Hazel Bowen (HB): I agree. It's about having honest and open conversations with clients, which you can only do by building trust, something fundamental to our work. I spend a lot of time with my clients explaining why I'm asking questions. As financial planners we know why we need to ask lots of questions, but our clients may not. It’s also important to be clear that we're here to advise, but not to tell people what to do, because it's their money and their life. Our relationship is a partnership: we bring the technical expertise, the ideas and the experience, and the client brings the details of their life and aspirations to the table.
Are there any other kind of trends that you have noticed around client concerns that they haven't been as vocal about in the past?
HS: We’re going through a period of discomfort with regards to interest rates, especially for those with outstanding liabilities (e.g. mortgages) that are due for renewal. We've had a prolonged period from 2009 to 2022 of lower interest rates. People got very comfortable with a mortgage of between 1%-2.5%, but people's mortgages are now more between 5%-6%. It's not necessarily the head of the family - who is often mortgage free, it's children and grandchildren trying to get on ladders or trying to remortgage.
I’m pleased that the next move for interest rates is likely to be a lowering and that should begin to ease people’s concerns on whether they can afford to pay back their whole mortgage and associated interest. In the meantime, it has been a major factor in investment thinking particularly for younger generations and a painful factor in constraining budgets.
It's useful to have a conversation about bringing that mortgage level down to a more affordable level. And there's no timescale on that sometimes.
HB: That's something I see a lot when I'm talking to clients as well. It's very easy for clients to think, ‘my mortgage is now more expensive, and I want to pay it off’. But what was the original objective for that money you’re now thinking about using to pay it off? If you have that money because you're saving for your future and you use it to pay off your mortgage, it's now illiquid and in your property – unless you remortgage, which defeats the object and may not even be possible if your circumstances change. If you've got money invested in the right place for something in the future, don't have a knee-jerk reaction. Let's do things in a considered way, which is what financial planners are here to help you do.
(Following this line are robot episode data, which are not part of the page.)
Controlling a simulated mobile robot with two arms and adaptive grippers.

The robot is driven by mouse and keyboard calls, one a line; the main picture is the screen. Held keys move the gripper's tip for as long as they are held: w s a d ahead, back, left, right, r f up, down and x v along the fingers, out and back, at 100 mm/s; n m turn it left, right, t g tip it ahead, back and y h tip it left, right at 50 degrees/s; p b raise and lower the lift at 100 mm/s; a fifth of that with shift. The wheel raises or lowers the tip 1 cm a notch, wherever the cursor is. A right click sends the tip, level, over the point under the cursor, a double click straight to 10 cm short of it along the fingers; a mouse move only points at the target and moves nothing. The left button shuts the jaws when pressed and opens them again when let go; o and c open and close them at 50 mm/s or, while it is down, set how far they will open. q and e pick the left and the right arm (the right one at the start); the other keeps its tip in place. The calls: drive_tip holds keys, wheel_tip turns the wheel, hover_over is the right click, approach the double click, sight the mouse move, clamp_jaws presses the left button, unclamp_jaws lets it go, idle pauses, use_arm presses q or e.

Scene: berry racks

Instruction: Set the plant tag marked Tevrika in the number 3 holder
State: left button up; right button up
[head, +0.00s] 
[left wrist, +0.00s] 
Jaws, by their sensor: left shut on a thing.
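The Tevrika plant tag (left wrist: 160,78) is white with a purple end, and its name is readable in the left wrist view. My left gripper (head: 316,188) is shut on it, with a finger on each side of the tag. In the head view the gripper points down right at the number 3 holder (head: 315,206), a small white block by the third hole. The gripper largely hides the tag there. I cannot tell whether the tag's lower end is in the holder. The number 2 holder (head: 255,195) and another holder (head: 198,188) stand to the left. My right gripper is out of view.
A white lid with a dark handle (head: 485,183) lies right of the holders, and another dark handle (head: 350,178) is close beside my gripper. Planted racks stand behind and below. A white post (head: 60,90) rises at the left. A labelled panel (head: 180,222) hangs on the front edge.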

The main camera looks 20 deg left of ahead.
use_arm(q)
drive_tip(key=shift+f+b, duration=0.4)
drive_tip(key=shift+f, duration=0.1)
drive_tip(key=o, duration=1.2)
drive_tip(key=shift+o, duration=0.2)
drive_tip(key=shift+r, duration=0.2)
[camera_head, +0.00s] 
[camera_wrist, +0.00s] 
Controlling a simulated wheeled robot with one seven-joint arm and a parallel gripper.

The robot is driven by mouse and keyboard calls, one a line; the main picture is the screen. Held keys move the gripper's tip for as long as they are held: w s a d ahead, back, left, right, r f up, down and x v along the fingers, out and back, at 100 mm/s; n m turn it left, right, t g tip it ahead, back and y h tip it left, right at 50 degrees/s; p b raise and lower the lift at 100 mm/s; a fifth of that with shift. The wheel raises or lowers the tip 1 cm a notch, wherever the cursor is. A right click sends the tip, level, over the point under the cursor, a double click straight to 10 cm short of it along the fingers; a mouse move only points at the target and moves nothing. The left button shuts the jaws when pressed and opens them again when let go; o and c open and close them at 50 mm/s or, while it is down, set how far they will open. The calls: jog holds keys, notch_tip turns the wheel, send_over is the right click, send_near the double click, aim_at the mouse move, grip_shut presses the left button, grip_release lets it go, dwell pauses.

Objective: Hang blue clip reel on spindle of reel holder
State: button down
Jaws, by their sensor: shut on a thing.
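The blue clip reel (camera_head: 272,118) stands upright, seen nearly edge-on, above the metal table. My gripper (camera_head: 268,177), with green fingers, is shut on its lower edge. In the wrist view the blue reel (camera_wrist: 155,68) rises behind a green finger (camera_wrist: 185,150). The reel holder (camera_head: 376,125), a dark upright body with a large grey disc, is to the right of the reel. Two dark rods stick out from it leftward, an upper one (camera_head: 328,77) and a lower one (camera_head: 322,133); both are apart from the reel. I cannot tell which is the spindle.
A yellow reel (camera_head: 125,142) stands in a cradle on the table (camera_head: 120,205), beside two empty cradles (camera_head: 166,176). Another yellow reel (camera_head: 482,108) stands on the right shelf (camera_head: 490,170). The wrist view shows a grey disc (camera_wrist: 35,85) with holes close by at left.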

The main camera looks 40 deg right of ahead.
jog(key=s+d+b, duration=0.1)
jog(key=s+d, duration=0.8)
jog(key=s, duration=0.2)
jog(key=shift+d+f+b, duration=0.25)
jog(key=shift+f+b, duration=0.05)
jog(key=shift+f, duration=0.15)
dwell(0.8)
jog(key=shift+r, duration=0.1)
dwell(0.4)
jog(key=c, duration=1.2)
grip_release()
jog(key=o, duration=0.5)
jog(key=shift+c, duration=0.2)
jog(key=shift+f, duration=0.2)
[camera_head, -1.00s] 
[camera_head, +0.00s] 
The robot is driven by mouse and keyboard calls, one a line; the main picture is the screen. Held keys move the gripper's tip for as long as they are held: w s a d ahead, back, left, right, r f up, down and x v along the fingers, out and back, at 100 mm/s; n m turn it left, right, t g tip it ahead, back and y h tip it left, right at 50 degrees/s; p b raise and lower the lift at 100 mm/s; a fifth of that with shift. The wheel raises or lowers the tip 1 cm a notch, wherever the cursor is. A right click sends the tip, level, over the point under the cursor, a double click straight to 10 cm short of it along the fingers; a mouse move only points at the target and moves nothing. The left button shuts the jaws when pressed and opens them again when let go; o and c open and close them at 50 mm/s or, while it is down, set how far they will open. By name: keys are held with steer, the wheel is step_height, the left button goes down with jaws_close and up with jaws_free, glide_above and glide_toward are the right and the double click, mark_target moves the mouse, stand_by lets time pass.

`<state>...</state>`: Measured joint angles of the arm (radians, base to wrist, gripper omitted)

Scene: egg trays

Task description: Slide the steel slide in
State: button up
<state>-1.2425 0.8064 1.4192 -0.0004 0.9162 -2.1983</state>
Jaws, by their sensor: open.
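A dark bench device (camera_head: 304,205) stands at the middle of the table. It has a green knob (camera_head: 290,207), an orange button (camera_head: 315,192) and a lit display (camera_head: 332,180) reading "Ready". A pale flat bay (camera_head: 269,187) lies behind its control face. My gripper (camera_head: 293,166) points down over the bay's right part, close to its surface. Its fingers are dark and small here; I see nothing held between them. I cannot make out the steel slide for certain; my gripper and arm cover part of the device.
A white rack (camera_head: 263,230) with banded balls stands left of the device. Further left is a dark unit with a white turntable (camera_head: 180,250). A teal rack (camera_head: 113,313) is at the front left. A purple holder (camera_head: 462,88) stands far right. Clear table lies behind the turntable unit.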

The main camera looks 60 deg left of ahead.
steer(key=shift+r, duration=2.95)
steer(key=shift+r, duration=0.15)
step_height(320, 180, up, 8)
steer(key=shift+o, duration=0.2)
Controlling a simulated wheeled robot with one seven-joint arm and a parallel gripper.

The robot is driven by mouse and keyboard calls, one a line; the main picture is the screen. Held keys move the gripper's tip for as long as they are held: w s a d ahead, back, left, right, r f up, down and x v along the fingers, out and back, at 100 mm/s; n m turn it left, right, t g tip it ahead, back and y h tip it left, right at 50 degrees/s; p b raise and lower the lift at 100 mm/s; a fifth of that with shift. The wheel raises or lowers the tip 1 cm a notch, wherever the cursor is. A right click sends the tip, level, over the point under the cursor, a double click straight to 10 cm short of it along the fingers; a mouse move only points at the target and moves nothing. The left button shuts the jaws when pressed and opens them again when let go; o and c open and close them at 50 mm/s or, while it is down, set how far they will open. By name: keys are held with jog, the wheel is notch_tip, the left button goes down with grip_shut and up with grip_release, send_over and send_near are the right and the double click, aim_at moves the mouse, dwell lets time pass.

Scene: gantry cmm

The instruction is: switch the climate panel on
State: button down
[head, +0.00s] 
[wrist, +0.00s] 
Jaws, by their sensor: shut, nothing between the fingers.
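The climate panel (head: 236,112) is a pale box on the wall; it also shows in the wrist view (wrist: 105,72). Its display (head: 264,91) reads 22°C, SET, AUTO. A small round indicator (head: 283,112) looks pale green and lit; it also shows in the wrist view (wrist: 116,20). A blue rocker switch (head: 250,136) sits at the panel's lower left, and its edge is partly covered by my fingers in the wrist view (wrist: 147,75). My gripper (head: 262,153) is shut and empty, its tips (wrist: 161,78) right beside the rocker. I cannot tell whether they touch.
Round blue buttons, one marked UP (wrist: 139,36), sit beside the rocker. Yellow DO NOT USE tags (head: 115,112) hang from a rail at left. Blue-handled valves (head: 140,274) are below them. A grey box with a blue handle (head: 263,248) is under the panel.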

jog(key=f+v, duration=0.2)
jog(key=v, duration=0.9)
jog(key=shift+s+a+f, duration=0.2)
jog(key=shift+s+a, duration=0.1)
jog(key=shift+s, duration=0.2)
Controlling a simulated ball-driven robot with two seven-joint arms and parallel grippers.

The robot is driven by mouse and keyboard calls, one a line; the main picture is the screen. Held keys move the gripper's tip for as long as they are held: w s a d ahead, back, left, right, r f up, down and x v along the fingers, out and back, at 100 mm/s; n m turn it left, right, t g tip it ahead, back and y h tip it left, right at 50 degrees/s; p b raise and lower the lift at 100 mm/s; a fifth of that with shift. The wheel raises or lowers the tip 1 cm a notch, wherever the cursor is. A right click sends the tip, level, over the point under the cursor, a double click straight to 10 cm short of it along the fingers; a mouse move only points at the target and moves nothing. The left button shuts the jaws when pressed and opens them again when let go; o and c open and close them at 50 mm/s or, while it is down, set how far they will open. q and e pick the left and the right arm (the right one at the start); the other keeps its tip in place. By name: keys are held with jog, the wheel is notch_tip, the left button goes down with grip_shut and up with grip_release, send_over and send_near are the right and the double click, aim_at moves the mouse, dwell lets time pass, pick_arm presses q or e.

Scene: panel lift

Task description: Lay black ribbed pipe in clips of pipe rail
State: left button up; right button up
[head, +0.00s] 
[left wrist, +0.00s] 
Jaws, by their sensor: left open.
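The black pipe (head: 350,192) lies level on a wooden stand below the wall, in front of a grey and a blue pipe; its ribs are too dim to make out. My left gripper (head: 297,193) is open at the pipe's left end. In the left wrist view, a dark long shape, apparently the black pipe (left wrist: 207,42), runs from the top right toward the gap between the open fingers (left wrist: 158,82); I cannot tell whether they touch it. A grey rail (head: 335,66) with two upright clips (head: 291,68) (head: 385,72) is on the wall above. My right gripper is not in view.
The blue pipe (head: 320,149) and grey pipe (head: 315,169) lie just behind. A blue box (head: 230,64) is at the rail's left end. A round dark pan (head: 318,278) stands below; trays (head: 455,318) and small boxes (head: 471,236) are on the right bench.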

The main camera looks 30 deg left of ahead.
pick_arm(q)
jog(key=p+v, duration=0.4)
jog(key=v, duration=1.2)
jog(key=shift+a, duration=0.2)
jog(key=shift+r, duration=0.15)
The other thing I see people talking about is the impact of VAT on school fees. Again, that comes back to cash flow planning: if you've got to find more money, do you need to start generating more income from your investments? Are you spending in places you don’t realise and could cut back?
Pensions are always a hot topic – with constant speculation about changes and clients wanting certainty, which is not always possible with the amount of regulatory change we see. But for most clients, we can still provide clarity on the best course of action – or inaction – for them.
HS: One final point for me is that, after 14 years of a Conservative government there’s now a new political party in charge after the general election. That makes some clients uncomfortable, not necessarily because they disagree with certain policies or politicians, but because it’s simply change.
We’re always here to talk through what the change could mean and how it could impact your investment portfolio or financial plans – or more importantly, your life.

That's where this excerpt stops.